(Data extracted from a collection)
^^^^

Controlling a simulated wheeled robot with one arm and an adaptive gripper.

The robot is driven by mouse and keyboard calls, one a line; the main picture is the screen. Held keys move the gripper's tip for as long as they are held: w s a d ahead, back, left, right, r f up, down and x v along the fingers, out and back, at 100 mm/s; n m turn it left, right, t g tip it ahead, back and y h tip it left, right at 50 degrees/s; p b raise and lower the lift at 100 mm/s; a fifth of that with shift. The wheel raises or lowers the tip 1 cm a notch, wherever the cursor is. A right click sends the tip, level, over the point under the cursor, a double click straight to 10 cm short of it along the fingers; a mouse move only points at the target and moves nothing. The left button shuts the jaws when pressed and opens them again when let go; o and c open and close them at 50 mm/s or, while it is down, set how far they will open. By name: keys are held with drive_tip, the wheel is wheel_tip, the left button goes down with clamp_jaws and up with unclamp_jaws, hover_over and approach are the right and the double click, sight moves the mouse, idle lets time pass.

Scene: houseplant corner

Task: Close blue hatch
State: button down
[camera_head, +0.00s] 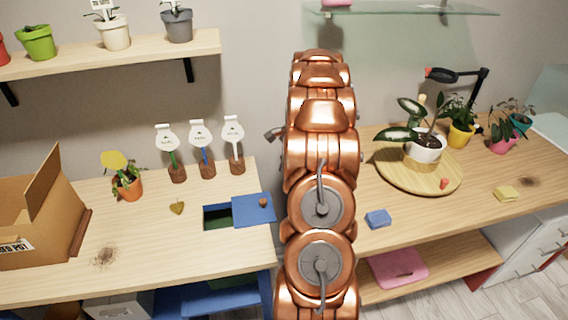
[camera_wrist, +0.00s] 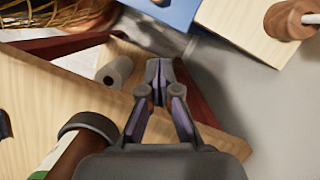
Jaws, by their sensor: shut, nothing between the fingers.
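The blue hatch (camera_head: 254,208) is a flat blue panel with a small brown knob (camera_head: 263,202), on the left wooden table in the head view. It lies to the right of a dark rectangular opening (camera_head: 217,218) in the tabletop, which stands uncovered. My gripper (camera_wrist: 158,72) is in the wrist view, its fingers together and empty. In the head view my arm hides most or all of it. A blue surface shows at the top of the wrist view; I cannot tell if it is the hatch.
Three labelled stakes (camera_head: 202,150) and an orange pot (camera_head: 127,186) stand behind the opening. A cardboard box (camera_head: 40,225) is at the left. The right table holds a blue sponge (camera_head: 378,218) and a round wooden board (camera_head: 390,180) with a plant. Tabletop left of the opening is mostly clear.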

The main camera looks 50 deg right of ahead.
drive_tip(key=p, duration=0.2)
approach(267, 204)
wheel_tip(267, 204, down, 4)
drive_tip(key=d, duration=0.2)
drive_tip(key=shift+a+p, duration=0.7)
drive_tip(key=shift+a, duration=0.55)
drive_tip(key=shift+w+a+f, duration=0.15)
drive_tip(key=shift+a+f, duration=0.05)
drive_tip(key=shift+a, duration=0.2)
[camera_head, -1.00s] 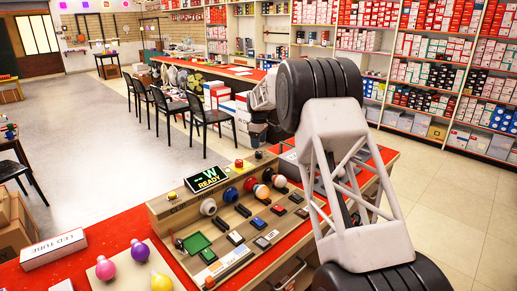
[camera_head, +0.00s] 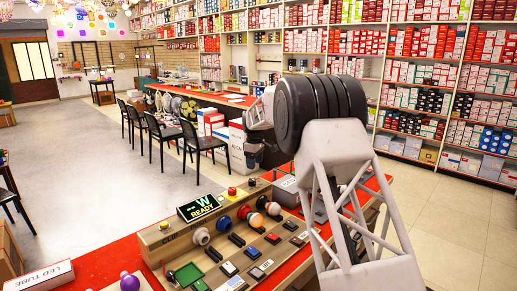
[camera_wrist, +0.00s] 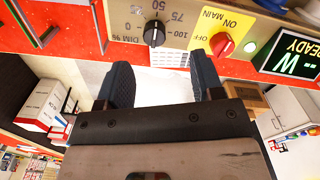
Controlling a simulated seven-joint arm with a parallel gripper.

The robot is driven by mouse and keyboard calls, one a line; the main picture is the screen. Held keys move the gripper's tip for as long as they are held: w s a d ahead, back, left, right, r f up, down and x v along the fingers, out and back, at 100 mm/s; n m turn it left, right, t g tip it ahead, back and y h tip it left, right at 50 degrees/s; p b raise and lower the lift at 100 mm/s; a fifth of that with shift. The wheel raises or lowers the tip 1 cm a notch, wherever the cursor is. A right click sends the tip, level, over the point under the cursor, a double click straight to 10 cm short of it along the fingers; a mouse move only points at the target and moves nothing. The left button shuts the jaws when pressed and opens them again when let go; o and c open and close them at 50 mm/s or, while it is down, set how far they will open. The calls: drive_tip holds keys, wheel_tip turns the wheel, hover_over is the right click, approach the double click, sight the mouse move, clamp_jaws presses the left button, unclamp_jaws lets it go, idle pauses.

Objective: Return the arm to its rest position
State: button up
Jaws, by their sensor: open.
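My gripper (camera_wrist: 165,85) shows in the wrist view with its two dark fingers apart and nothing between them. The fingers look apart from the panel, though the exact gap cannot be told. In the head view my arm rises at the right and reaches away over the counter. Its dark joint and pale lattice link hide part of the counter, and the fingers cannot be made out there.
The test panel (camera_head: 165,238) carries a READY display (camera_head: 200,208), bulbs and several switches on the red counter (camera_head: 105,262). An LED TUBE box (camera_head: 40,276) lies at the left. Black chairs (camera_head: 200,140) stand beyond. Open floor (camera_head: 90,150) lies at the left.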

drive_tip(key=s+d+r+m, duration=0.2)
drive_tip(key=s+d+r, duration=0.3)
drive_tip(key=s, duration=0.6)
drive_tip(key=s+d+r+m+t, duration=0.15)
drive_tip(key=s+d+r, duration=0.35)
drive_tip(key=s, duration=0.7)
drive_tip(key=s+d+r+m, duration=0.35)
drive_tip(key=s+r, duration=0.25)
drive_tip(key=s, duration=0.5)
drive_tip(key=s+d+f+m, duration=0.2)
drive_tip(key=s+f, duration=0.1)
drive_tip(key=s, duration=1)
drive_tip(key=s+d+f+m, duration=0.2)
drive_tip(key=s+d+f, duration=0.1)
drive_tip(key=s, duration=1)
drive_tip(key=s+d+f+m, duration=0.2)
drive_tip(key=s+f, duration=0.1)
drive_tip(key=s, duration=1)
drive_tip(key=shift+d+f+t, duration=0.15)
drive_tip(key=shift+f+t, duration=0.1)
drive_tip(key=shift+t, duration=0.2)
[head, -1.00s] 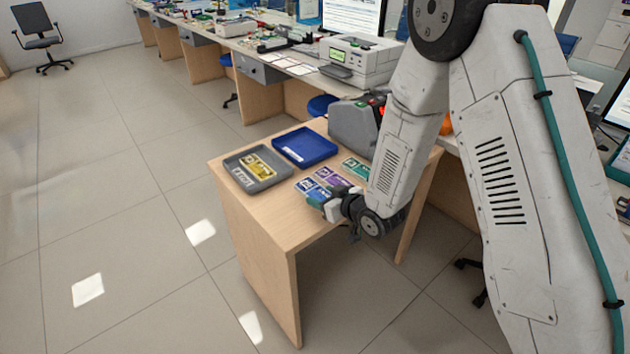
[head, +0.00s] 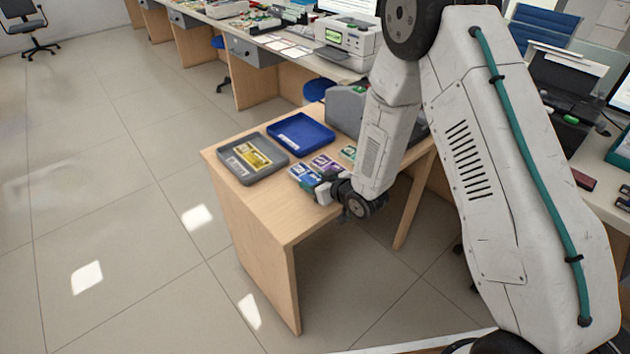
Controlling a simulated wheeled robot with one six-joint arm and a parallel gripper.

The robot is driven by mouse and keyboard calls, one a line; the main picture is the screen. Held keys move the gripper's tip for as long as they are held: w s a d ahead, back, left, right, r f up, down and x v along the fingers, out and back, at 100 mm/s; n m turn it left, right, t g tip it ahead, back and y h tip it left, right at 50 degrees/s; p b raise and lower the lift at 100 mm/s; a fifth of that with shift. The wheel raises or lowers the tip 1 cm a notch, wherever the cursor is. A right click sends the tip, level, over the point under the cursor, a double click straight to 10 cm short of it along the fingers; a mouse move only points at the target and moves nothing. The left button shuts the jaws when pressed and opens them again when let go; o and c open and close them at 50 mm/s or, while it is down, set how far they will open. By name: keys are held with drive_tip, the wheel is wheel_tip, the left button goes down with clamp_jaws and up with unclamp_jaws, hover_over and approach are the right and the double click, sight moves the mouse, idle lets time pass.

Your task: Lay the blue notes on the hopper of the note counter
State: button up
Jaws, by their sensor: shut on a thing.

^^^^

WHAT TO PRODUCE
Copy each line holding the word "Controlling" from the listing above.

RIGHT ANSWER
Controlling a simulated wheeled robot with one arm and an adaptive gripper.
Controlling a simulated seven-joint arm with a parallel gripper.
Controlling a simulated wheeled robot with one six-joint arm and a parallel gripper.

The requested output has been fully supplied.